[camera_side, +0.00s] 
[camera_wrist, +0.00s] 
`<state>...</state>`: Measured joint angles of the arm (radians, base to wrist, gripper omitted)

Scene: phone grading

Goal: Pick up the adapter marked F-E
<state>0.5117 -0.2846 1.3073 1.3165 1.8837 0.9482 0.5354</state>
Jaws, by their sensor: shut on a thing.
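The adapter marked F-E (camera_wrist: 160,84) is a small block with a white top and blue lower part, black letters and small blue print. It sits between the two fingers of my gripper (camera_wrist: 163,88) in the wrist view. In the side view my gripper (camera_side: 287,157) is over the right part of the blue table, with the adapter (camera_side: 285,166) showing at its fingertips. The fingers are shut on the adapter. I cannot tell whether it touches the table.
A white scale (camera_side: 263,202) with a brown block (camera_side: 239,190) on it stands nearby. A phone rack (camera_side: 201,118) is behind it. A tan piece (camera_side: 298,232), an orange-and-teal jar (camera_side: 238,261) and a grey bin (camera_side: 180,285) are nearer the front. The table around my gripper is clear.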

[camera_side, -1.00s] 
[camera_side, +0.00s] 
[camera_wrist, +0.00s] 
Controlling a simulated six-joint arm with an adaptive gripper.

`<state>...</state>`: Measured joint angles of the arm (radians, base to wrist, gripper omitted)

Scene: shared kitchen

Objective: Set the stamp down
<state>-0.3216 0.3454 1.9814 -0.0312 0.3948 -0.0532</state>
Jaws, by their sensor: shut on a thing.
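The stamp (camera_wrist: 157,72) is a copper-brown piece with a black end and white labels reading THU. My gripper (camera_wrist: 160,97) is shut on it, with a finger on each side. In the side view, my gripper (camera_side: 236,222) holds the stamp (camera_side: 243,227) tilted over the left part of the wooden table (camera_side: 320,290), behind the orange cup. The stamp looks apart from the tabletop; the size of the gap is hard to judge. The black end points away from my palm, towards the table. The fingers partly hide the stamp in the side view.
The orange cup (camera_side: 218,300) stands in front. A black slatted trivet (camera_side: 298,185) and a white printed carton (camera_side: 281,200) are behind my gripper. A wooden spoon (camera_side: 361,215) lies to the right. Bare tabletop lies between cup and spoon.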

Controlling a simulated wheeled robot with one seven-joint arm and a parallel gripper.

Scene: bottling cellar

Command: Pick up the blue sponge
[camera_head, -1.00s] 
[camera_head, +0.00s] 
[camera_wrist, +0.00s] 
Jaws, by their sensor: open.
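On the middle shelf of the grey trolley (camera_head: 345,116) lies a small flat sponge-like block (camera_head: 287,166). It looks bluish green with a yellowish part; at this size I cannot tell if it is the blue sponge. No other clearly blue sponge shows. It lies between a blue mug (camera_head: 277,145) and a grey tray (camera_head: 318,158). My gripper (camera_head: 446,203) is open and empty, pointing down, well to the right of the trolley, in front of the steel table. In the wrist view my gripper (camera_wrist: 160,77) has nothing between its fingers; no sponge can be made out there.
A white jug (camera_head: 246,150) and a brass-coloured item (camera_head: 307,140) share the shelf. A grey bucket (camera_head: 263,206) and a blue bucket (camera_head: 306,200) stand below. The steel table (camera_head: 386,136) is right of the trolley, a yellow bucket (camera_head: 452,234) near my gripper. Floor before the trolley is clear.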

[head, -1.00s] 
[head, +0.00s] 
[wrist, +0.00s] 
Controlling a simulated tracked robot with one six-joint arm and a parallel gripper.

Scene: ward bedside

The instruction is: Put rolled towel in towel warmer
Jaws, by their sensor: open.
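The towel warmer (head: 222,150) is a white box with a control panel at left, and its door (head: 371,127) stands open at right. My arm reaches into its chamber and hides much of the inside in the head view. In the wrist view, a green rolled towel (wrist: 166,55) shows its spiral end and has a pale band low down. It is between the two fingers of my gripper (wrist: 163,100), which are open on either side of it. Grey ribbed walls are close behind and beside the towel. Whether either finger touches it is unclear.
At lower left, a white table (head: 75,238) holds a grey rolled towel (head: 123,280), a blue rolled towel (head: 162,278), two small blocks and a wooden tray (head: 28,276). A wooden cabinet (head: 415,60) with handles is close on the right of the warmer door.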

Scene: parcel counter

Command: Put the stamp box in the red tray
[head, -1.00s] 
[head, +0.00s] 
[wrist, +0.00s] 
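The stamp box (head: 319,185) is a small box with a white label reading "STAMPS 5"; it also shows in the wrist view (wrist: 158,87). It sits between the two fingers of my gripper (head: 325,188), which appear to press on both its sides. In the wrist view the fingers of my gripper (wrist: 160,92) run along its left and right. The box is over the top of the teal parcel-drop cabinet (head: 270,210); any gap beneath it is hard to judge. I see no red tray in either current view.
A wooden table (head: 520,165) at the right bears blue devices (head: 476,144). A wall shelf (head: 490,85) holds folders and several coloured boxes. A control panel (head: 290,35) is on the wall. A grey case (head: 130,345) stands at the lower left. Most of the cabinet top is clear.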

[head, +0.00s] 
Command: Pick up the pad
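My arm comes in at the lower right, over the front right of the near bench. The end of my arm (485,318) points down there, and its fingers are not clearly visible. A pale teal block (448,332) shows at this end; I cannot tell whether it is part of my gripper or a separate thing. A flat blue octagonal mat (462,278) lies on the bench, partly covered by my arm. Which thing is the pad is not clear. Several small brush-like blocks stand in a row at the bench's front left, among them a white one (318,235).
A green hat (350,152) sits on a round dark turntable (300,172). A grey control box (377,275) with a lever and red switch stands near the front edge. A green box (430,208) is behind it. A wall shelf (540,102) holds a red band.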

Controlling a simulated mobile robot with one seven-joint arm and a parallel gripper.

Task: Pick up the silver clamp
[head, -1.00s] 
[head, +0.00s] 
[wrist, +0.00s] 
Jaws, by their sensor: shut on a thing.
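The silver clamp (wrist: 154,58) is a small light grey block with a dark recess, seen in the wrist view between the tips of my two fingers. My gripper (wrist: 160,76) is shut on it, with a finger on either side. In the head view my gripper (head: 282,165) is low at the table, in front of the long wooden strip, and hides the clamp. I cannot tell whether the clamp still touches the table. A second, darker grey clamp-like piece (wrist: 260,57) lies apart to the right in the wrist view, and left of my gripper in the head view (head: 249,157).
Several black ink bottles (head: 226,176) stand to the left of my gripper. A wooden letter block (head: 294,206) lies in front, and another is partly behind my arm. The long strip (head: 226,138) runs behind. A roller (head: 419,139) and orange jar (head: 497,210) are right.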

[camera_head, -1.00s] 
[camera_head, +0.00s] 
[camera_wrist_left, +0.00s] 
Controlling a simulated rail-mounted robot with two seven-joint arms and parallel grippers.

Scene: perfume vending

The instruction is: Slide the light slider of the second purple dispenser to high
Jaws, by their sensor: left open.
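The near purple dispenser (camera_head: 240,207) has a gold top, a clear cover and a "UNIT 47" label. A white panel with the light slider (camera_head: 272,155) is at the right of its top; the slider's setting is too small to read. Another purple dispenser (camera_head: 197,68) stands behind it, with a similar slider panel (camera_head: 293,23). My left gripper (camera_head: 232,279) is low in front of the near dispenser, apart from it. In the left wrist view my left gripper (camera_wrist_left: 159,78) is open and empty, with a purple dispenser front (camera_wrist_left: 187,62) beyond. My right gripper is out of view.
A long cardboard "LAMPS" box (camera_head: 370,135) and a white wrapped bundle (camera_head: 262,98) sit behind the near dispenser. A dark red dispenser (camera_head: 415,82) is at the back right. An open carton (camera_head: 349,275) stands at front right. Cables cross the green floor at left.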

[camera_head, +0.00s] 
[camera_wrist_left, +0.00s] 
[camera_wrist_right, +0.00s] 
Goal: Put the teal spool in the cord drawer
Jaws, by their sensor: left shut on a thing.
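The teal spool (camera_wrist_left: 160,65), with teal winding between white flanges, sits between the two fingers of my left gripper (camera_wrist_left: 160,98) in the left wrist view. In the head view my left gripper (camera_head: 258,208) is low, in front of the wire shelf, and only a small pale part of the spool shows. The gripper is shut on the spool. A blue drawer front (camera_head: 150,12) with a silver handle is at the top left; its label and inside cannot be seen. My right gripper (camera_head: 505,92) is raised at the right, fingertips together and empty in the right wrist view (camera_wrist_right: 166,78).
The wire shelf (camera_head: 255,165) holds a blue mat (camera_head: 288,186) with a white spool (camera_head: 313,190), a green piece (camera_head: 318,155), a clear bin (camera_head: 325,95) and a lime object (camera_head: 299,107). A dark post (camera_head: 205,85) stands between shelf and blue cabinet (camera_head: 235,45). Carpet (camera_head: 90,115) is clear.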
--*--
▸ Exercise task: State how many lines in the entries above include the word "Scene"; reply with the number alone.

▸ Solution to this task: 6